Starting at the line with "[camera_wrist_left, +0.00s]" and stopping at the line with "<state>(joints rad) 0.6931", repeat each line exactly. Include both and omit the rest.
[Start Data shown]
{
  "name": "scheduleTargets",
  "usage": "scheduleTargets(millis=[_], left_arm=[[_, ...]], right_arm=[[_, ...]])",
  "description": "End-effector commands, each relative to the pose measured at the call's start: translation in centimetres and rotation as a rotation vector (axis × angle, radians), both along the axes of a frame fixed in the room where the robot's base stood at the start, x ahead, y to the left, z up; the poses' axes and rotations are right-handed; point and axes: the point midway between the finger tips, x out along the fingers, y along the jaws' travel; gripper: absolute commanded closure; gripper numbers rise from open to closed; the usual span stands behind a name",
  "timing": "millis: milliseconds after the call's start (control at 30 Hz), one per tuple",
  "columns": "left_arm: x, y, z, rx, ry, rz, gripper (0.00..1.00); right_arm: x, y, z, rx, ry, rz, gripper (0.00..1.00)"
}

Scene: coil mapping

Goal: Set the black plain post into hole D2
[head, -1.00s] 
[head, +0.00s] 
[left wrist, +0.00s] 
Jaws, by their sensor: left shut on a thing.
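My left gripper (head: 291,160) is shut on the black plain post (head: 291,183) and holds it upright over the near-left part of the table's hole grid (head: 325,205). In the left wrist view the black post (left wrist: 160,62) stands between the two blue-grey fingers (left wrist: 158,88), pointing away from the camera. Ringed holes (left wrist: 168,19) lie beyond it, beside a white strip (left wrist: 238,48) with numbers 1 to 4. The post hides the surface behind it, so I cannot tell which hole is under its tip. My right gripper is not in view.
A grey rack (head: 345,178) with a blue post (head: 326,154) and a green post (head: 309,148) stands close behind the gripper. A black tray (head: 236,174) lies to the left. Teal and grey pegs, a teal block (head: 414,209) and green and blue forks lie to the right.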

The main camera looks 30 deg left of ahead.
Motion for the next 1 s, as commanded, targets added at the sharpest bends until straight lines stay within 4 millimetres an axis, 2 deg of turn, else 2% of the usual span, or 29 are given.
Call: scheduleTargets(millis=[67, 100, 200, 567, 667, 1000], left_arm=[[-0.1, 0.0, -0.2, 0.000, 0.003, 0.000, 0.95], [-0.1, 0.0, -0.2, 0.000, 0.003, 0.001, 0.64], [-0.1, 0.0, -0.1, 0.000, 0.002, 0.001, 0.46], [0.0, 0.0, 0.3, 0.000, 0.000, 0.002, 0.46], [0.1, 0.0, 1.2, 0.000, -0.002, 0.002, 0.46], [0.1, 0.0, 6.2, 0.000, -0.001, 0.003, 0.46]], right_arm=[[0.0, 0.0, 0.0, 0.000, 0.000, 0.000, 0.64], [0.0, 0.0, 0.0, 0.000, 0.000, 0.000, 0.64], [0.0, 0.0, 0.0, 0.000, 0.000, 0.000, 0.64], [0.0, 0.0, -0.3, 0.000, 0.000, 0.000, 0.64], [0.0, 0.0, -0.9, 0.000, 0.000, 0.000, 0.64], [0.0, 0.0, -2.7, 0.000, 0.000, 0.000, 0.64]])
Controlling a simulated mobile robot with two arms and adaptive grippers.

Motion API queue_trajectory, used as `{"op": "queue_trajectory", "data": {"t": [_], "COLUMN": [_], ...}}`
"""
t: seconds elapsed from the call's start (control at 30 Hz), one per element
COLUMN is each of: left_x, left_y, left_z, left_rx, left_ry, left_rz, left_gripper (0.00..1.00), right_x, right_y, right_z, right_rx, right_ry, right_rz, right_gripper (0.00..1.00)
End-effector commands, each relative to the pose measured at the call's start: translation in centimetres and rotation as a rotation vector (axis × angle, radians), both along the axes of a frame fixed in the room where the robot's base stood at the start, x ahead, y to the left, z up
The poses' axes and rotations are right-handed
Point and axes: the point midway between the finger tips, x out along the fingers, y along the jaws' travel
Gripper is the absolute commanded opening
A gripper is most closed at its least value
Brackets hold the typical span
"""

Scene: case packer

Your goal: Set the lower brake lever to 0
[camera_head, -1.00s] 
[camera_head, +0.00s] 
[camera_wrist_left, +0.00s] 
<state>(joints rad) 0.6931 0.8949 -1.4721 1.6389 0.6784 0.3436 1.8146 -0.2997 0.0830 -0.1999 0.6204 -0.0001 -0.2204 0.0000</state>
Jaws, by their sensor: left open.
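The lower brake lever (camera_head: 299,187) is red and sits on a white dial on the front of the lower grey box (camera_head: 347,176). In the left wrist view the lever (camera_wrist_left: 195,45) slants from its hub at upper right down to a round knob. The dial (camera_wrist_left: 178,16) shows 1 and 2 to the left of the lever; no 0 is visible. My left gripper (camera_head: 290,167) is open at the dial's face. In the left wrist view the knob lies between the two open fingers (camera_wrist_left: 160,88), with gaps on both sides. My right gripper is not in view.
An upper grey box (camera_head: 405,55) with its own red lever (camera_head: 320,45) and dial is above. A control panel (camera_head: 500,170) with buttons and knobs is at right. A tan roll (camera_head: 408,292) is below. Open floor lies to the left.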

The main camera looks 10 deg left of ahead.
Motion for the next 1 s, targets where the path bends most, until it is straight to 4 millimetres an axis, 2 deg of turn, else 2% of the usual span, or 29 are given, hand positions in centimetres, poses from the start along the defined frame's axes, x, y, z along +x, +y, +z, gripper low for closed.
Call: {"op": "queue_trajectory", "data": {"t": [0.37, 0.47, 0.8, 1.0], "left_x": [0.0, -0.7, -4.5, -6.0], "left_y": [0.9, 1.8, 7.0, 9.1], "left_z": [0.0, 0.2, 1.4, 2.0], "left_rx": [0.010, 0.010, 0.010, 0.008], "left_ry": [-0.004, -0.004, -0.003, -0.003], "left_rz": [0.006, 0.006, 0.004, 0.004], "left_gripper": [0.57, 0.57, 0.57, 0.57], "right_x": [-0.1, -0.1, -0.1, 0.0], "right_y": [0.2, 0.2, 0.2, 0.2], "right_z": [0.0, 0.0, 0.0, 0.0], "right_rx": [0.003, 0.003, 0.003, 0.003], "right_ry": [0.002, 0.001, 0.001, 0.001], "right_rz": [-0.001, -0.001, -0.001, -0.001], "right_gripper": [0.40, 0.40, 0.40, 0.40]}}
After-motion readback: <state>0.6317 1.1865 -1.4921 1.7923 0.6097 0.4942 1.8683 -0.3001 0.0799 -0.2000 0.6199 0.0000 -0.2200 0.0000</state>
[End Data shown]
# Response to this exercise:
[camera_wrist_left, +0.00s] 
<state>(joints rad) 0.6931 0.8949 -1.4721 1.6389 0.6784 0.3436 1.8146 -0.2997 0.0830 -0.1999 0.6204 -0.0001 -0.2204 0.0000</state>

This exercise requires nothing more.